━━━━━ Information provided

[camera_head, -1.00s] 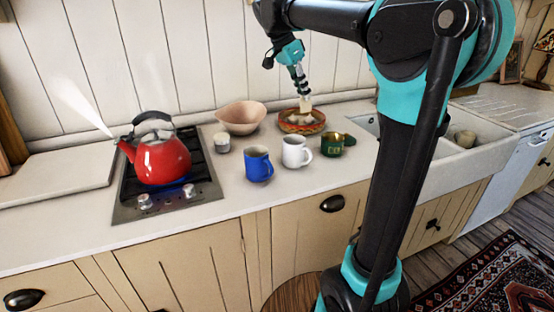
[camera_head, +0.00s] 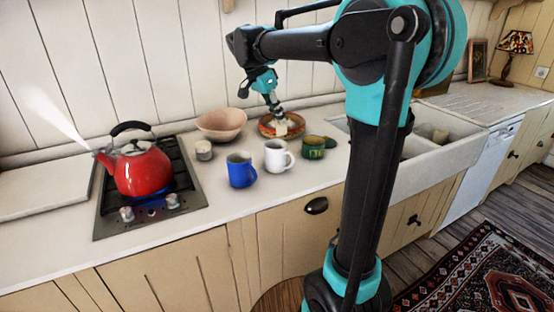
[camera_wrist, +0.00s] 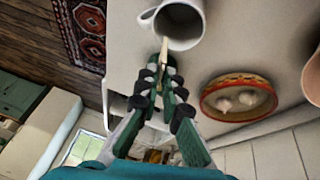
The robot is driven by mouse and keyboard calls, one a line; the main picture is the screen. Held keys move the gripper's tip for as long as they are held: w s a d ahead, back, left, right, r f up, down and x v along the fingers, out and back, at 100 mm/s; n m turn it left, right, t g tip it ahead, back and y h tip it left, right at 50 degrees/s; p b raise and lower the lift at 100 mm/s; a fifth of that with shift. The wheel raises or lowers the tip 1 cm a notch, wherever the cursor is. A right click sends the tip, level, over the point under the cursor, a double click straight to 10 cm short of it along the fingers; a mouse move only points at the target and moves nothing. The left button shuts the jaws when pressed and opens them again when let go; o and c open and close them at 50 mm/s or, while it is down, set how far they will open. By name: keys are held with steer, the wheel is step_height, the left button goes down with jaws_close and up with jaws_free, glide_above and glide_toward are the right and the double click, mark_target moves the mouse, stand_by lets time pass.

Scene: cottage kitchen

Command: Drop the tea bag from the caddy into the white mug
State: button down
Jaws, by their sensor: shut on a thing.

━━━━━━━━━━

▸ **Directive**
Make an exact reproduction of the listing above, without any pictures.

▸ **Result for this task**
[camera_head, -1.00s] 
[camera_head, +0.00s] 
[camera_wrist, +0.00s] 
The robot is driven by mouse and keyboard calls, one a line; the main picture is the screen. Held keys move the gripper's tip for as long as they are held: w s a d ahead, back, left, right, r f up, down and x v along the fingers, out and back, at 100 mm/s; n m turn it left, right, t g tip it ahead, back and y h tip it left, right at 50 degrees/s; p b raise and lower the lift at 100 mm/s; a fifth of that with shift. The wheel raises or lowers the tip 1 cm a notch, wherever the cursor is. A right click sends the tip, level, over the point under the cursor, a double click straight to 10 cm short of it along the fingers; a mouse move only points at the target and moves nothing. The left button shuts the jaws when pressed and opens them again when let go; o and c open and close them at 50 mm/s or, while it is down, set how far they will open. By name: keys are held with steer, the wheel is step_height, the left button goes down with jaws_close and up with jaws_free, glide_above and glide_toward are the right and the double click, mark_target moves the mouse, stand_by lets time pass.

Scene: cottage kitchen

Command: Drop the tea bag from the caddy into the white mug
State: button down
Jaws, by their sensor: shut on a thing.

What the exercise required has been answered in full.